### [OBJECTIVE]
Starting at the line that contains "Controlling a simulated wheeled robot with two", copy every line down to the line that contains "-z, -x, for", inclusive, exactly as it stands. Omit all other lines.

>> Start TASK INPUT

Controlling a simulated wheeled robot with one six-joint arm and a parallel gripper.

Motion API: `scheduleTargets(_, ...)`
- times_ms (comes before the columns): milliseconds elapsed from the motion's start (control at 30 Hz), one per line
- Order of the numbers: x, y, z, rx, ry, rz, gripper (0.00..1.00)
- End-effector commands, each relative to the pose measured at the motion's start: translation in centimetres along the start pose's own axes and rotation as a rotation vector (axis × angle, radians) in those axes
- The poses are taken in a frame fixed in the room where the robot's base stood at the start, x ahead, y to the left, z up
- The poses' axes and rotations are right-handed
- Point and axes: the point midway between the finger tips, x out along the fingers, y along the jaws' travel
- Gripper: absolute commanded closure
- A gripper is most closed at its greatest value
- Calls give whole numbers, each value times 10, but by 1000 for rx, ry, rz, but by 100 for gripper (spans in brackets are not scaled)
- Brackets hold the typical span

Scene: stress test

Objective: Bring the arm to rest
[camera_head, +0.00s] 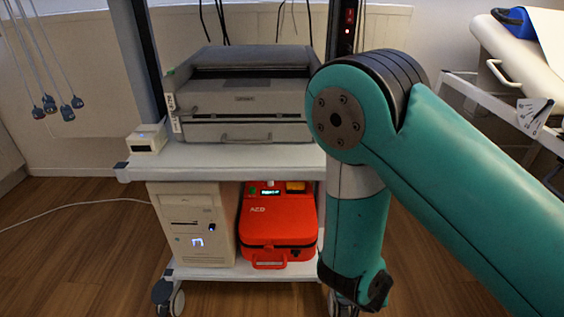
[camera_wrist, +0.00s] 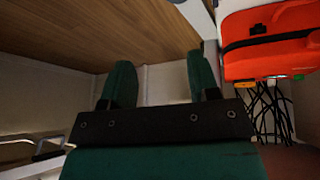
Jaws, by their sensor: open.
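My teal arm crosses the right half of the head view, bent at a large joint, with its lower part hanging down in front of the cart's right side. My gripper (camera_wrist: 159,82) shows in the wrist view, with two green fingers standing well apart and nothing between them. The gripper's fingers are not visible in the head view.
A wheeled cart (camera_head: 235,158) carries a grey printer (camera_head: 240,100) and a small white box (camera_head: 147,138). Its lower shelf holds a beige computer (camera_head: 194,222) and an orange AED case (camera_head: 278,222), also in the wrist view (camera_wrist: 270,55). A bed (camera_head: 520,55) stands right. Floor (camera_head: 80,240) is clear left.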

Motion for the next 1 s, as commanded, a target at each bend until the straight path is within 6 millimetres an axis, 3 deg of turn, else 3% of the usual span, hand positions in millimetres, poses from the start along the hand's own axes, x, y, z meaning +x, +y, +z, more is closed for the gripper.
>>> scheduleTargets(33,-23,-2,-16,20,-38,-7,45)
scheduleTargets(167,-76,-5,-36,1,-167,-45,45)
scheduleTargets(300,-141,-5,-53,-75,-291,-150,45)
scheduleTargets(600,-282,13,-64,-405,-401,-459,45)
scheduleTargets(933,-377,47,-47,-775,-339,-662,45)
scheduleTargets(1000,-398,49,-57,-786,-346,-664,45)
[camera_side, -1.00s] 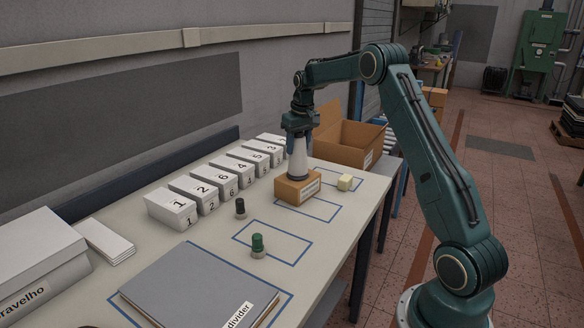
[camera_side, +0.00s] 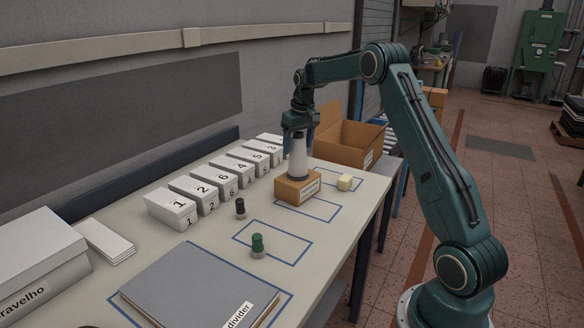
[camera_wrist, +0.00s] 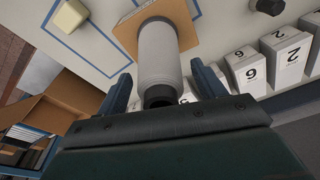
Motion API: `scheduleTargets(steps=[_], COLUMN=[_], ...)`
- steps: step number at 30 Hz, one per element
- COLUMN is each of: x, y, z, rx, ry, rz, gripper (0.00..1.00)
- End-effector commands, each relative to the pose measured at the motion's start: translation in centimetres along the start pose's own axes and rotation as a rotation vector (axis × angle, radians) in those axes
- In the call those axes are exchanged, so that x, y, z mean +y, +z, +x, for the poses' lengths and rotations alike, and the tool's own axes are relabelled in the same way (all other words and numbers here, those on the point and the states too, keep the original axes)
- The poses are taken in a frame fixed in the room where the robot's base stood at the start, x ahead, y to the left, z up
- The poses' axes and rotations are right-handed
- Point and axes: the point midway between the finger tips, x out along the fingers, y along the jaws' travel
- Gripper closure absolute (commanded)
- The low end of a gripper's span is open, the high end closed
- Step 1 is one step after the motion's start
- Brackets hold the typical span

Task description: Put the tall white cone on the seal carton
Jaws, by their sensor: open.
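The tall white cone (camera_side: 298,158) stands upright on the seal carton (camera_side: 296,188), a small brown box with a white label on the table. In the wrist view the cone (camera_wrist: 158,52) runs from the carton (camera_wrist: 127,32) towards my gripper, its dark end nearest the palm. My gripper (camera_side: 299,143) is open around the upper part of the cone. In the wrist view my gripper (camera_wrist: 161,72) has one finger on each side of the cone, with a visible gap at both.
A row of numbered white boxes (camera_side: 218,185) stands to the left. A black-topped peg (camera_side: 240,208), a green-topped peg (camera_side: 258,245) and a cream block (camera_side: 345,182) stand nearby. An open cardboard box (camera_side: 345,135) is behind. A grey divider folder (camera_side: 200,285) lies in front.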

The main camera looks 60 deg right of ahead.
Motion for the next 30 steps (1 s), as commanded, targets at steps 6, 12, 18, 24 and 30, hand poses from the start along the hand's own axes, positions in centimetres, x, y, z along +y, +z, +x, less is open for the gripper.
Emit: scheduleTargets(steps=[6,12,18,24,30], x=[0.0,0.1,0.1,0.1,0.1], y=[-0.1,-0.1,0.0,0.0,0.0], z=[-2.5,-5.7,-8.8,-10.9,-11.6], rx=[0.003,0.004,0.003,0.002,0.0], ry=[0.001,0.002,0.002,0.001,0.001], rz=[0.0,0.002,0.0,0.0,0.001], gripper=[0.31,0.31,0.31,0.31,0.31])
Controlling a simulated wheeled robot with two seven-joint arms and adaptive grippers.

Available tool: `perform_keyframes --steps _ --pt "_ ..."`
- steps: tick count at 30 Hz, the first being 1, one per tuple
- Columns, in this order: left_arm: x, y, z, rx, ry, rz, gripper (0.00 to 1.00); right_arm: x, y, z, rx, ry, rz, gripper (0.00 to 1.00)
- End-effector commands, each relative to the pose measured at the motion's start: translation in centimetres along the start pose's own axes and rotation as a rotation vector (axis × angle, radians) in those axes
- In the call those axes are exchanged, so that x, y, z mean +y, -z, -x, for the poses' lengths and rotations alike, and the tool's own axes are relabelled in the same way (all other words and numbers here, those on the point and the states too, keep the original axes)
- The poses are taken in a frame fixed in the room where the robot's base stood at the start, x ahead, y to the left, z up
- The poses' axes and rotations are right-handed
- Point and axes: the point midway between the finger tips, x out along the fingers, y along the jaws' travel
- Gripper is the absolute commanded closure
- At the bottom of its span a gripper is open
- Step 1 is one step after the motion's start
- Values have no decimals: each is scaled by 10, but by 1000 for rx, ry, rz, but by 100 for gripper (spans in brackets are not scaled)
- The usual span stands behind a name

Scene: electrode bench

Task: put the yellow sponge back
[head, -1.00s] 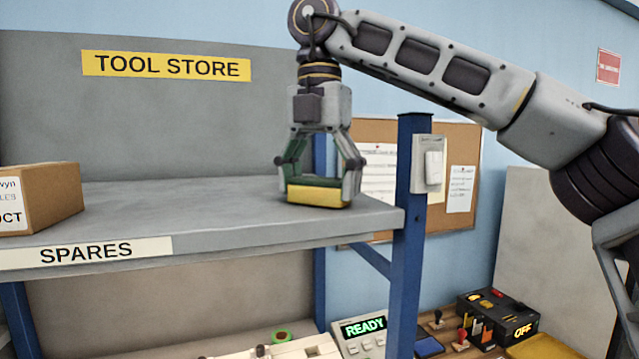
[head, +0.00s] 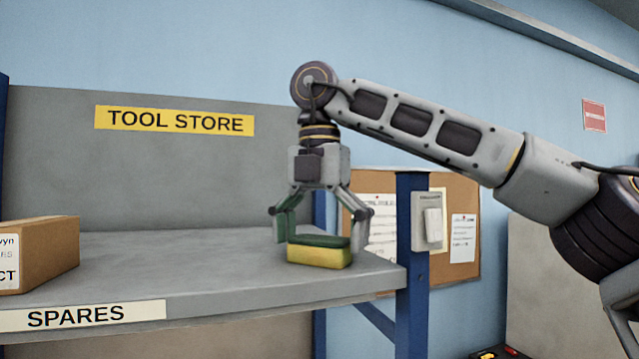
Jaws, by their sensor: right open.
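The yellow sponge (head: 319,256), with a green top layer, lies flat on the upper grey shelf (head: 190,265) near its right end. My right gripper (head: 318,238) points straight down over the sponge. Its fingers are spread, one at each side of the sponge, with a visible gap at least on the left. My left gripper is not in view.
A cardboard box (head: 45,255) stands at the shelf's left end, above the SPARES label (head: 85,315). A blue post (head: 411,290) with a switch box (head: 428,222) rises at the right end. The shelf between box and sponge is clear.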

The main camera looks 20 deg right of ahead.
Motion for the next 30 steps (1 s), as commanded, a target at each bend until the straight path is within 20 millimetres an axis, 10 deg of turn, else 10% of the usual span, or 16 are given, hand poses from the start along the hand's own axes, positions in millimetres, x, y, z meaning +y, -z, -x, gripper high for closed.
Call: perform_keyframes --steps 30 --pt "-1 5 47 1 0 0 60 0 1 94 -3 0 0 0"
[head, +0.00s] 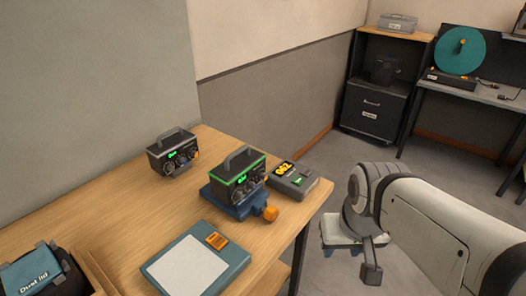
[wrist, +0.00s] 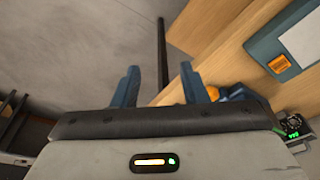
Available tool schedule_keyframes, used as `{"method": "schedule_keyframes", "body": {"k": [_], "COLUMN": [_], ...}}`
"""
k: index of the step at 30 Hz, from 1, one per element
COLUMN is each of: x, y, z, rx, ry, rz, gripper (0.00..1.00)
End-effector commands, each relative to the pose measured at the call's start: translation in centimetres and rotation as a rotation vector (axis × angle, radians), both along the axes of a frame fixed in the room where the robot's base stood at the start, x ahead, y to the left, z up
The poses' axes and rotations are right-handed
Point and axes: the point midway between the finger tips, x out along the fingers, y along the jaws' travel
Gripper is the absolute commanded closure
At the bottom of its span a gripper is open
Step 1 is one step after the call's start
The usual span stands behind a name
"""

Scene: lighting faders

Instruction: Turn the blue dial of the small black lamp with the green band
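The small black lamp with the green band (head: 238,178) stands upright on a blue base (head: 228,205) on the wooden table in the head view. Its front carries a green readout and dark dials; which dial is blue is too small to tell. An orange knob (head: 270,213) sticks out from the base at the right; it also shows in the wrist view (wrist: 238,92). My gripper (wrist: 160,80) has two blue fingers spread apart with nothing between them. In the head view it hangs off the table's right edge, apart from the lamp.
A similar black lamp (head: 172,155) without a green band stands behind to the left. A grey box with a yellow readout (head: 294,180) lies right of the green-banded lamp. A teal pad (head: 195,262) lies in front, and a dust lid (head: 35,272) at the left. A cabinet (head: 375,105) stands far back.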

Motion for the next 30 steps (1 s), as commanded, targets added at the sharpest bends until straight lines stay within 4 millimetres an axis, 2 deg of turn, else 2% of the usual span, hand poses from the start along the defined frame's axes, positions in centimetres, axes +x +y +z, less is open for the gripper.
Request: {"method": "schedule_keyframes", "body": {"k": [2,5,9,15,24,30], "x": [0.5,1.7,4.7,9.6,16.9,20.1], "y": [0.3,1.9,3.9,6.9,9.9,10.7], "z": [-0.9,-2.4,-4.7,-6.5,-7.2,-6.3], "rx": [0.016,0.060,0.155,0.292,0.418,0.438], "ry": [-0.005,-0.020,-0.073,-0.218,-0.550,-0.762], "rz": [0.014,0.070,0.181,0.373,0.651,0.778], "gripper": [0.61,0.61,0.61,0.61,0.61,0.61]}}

>> End TASK INPUT
>> Start TASK INPUT

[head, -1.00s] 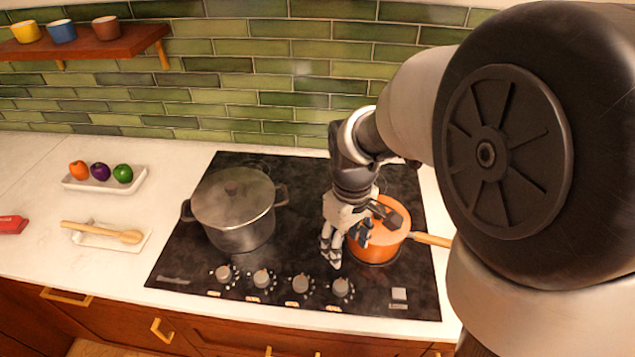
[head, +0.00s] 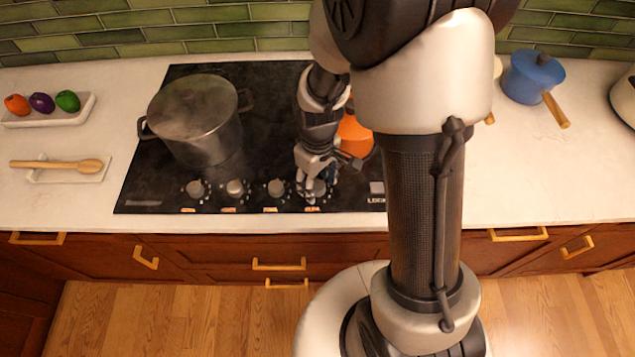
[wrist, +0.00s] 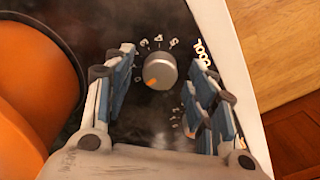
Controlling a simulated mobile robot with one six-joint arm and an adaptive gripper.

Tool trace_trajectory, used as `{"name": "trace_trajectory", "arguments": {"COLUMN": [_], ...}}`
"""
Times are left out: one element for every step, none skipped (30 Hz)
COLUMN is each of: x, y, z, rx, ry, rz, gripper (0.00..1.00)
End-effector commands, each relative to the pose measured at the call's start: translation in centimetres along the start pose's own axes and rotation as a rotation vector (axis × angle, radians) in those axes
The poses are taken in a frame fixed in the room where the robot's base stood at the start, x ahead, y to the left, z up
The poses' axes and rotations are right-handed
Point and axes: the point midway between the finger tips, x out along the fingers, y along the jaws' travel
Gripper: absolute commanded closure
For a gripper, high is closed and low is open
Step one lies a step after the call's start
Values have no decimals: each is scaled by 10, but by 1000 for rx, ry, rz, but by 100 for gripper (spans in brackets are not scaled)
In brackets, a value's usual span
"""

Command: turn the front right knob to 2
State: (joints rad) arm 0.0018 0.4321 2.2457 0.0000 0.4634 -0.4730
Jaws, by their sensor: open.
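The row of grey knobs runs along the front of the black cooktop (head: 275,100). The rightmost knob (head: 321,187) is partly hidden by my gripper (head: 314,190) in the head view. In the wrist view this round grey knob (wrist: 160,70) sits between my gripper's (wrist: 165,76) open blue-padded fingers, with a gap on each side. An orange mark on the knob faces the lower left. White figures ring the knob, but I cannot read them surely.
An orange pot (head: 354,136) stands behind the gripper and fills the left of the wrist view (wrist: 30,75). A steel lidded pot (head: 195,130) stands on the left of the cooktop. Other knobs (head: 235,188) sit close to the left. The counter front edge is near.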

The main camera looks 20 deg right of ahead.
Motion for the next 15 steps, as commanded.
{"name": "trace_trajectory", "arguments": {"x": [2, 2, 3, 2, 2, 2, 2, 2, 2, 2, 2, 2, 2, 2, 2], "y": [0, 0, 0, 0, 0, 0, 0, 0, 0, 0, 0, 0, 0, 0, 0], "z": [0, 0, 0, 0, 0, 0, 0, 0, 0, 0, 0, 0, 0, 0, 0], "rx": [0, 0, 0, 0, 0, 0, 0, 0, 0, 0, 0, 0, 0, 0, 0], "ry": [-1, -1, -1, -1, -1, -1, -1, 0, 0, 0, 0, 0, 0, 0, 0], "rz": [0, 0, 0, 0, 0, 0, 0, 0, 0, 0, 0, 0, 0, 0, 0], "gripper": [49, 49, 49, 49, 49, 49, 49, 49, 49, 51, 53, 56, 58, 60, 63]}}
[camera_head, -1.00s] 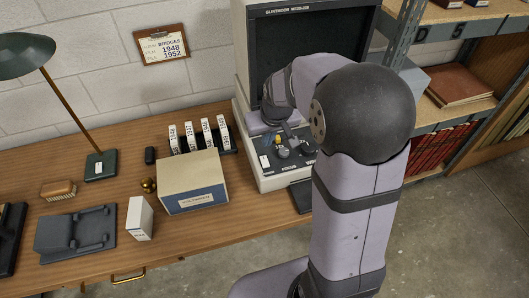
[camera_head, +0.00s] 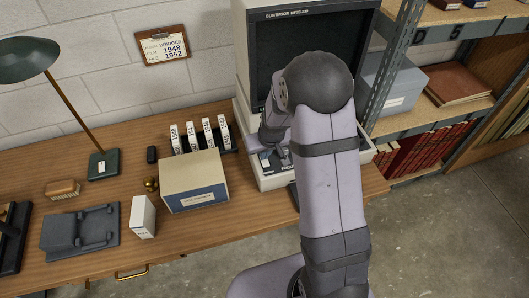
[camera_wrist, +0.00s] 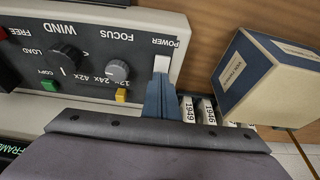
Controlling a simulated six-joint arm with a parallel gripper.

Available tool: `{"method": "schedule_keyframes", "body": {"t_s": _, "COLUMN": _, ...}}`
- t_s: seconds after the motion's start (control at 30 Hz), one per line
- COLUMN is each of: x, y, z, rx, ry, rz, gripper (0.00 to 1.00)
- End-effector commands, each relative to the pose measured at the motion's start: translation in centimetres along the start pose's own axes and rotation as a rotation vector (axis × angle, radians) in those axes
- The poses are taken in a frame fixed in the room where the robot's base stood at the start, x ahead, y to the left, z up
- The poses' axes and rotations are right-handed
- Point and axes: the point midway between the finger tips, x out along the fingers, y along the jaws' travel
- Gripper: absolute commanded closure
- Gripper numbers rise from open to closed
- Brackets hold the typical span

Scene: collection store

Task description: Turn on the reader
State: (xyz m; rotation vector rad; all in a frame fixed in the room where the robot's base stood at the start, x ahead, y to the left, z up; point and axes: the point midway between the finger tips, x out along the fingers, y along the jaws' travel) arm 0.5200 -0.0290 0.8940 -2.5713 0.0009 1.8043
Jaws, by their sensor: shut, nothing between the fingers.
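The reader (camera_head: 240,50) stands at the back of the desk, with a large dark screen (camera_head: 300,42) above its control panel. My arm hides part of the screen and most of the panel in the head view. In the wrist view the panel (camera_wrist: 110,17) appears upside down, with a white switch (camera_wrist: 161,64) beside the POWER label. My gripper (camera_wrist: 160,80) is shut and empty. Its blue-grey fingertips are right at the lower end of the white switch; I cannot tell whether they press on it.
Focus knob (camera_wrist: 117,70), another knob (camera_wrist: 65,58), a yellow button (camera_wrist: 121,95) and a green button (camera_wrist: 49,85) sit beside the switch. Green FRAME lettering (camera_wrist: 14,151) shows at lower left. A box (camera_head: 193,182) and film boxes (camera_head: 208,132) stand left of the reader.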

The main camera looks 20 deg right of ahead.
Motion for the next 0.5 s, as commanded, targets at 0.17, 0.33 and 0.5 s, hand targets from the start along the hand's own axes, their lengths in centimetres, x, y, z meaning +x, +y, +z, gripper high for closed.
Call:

>> End TASK INPUT

### [RESPONSE]
Controlling a simulated wheeled robot with two seven-joint arms and adaptive grippers.

Available tool: `perform_keyframes --steps _ --pt "_ ..."`
- steps: tick count at 30 Hz, the first being 1, one per tuple
- Columns, in this order: left_arm: x, y, z, rx, ry, rz, gripper (0.00 to 1.00); right_arm: x, y, z, rx, ry, rz, gripper (0.00 to 1.00)
- End-effector commands, each relative to the pose measured at the motion's start: translation in centimetres along the start pose's own axes and rotation as a rotation vector (axis × angle, radians) in those axes
- In the call those axes are exchanged, so that x, y, z mean +y, -z, -x, for the poses' lengths and rotations alike, and the tool's own axes are relabelled in the same way (all other words and numbers here, those on the point and the states too, keep the original axes)

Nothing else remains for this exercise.